No doubts, CRW is fine. I've been shooting in CRW last couple of days. But: I'm out of space !! It's (again) tooooo slow. And truly to say I don't see the principal differences in quality between CRW and SuperFine.
Albeit it may be arguable.

I'm for CRW + ZB:
-simple
-out of the box

Agaist:
-space consuming;
-slow;
-lack of capabilities of tuning

I'm for PS + SF:
-CMYK, LAB
-Curves;
-It can do everything

Against:
-requires a pretty good experience;
-it's monster, because it can do everything. But we don't need everything :)

Pekka wrote:
Well, Zoombrowser (CRW Converter utility/TWAIN) works on 30-bit image, and it can be made look better with just the picker tool. Photoshop (I use 6.01) is of course more capable, but in order to make similar changes mere gray picker does not do it as TWAIN conversion seems to do something more (colorspace conversion etc?).

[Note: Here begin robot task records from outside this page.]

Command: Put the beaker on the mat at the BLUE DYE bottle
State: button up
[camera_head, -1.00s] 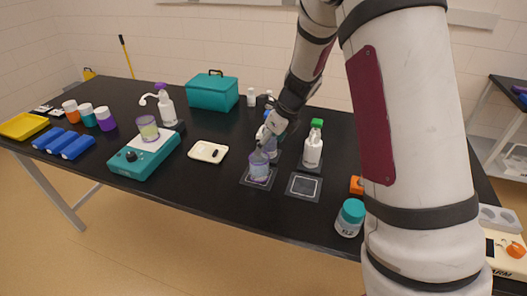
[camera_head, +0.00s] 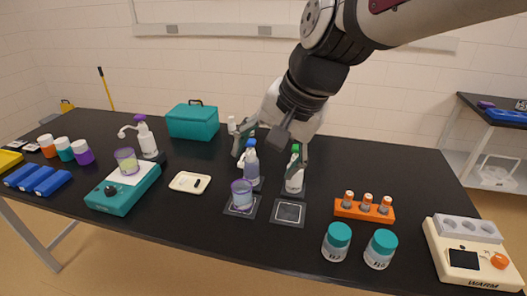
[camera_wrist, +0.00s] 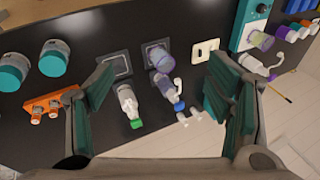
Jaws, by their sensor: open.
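A clear beaker with a purple tint (camera_head: 242,195) stands upright on a dark mat (camera_head: 233,210), in front of a blue-capped bottle (camera_head: 252,168). The bottle's label is not readable. A white bottle with a green cap (camera_head: 295,180) stands to the right, behind an empty mat (camera_head: 289,213). My gripper (camera_head: 270,150) is open and empty, raised around the two bottles' tops and apart from the beaker. In the wrist view the beaker (camera_wrist: 161,61) and the blue-capped bottle (camera_wrist: 164,86) show between the spread fingers.
A second beaker (camera_head: 126,161) stands on a teal device (camera_head: 125,195) at left. A white tray (camera_head: 189,183) lies left of the mats. Two teal-lidded jars (camera_head: 337,242), an orange rack (camera_head: 364,210) and a warmer (camera_head: 465,255) are at right.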

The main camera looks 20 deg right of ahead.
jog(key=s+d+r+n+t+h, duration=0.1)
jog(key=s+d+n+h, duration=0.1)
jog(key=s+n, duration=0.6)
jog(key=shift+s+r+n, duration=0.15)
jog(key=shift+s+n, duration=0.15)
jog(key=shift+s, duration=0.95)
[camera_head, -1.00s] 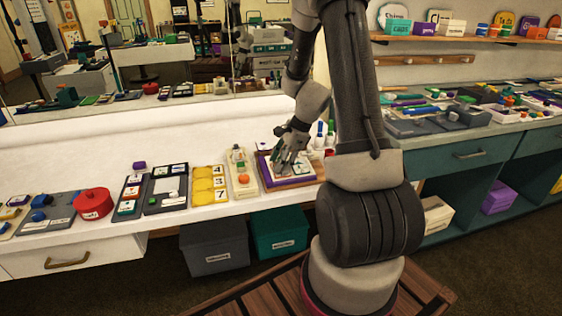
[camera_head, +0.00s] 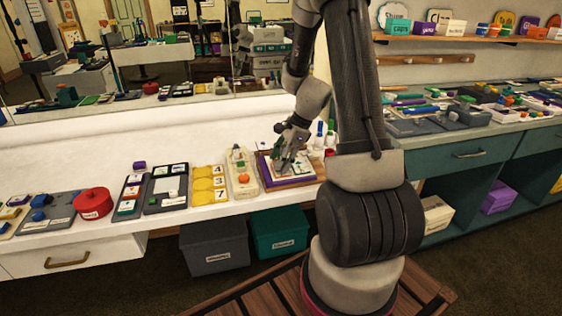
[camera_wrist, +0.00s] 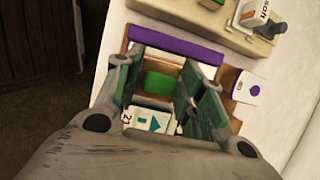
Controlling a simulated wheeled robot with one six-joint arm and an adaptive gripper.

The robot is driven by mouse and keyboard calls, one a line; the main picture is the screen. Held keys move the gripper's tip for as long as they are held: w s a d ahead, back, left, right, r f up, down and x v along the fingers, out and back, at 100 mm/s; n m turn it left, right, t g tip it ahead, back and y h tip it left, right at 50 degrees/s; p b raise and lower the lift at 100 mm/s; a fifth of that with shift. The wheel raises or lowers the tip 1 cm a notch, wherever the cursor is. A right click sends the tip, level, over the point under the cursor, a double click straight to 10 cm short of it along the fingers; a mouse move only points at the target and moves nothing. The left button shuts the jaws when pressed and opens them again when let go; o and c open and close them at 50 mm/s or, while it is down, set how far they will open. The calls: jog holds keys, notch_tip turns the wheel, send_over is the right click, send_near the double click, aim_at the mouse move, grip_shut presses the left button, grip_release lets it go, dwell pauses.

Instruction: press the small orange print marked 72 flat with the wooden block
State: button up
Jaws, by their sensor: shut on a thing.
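My gripper (camera_head: 284,160) is low over the purple-edged board (camera_head: 265,173) on the white counter. In the wrist view, my gripper (camera_wrist: 176,98) has its two green-grey fingers on either side of a block with a green top and tan-brown sides, which I take as the wooden block (camera_wrist: 158,82). Below the block lies a pale card (camera_wrist: 150,121) with a teal arrow and a small number that I cannot read surely. Another white card (camera_wrist: 246,87) with a purple mark lies right of the fingers. I cannot make out the orange print marked 72. Contact under the block is hidden.
Left of the board are a cream tray (camera_head: 240,187) with an orange knob, yellow number tiles (camera_head: 208,184), a dark tray (camera_head: 166,188) and a round red tin (camera_head: 93,203). Small bottles (camera_head: 319,135) stand just right of my gripper. The counter behind is mostly clear.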

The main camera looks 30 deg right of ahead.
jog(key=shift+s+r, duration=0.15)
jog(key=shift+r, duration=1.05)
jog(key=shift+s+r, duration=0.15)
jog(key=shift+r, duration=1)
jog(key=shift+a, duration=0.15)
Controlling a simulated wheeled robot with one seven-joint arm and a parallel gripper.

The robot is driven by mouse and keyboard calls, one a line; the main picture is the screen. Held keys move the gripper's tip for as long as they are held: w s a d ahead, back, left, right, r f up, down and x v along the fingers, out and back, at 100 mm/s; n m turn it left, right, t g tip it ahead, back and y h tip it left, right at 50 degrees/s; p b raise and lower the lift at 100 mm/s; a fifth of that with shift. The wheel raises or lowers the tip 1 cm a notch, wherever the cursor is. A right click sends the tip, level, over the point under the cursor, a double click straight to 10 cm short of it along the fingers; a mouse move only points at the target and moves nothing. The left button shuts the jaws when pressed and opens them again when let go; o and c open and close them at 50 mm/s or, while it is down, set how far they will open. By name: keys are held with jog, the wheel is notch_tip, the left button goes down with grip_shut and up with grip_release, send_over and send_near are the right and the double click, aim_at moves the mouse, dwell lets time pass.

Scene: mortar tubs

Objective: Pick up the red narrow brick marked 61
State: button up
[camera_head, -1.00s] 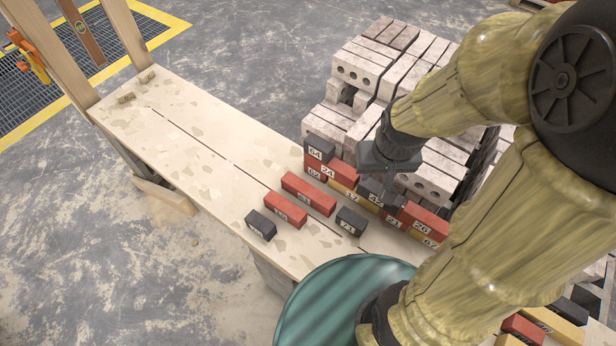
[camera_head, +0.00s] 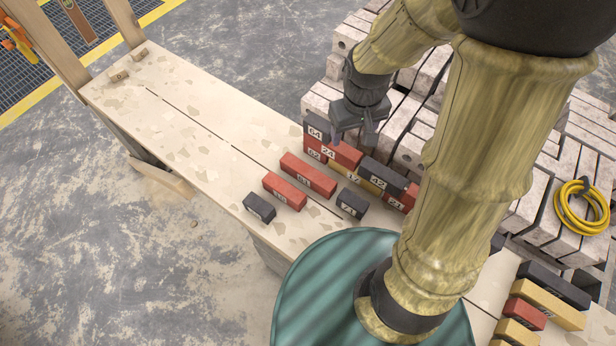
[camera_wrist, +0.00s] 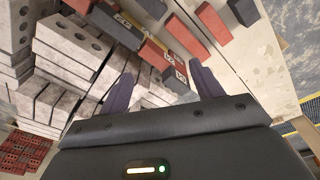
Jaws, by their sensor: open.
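The red brick (camera_head: 308,175) whose end label looks like 61 lies loose on the pale plank bench. In the wrist view it seems to be the long red brick (camera_wrist: 185,36), beyond my fingertips. A shorter red brick (camera_head: 285,190) lies beside it to the left; its label is hard to read. My gripper (camera_head: 354,138) is open and empty, pointing down above the far side of the small brick stack, behind and right of the red brick. In the wrist view its two fingers (camera_wrist: 160,78) stand apart, with stacked bricks showing between them.
Dark bricks (camera_head: 260,207) and (camera_head: 352,203) flank the loose red ones. The stack of labelled red, yellow and dark bricks (camera_head: 340,152) stands close behind, with pale stone blocks beyond. A teal round tub (camera_head: 310,290) is in front. The bench's left part (camera_head: 190,120) is mostly clear.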

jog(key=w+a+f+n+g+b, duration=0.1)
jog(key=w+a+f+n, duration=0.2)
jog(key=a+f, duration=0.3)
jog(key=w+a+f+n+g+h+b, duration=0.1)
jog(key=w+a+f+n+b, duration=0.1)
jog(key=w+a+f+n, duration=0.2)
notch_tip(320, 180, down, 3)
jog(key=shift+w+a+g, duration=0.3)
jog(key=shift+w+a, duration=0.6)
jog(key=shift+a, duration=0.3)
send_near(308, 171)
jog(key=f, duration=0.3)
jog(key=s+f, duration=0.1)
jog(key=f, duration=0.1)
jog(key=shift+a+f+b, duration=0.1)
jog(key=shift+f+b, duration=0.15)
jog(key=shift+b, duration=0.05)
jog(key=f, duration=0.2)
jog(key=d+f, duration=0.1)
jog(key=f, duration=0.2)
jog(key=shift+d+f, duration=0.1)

That's why I'd recommend at least to try and learn the CRW conversion. Shooting RAW helps in all cases by giving you options on sharpening and contrast (again in 30bit mode)

In Photoshop, I've done some good skintone warming by using levels RGB values separately, raise red level a bit, move green and blue gamma down a bit at equal value and then go to hue/saturation dialog to fix small tint errors in yellow and red. But in most cases RAW conversion does it as well.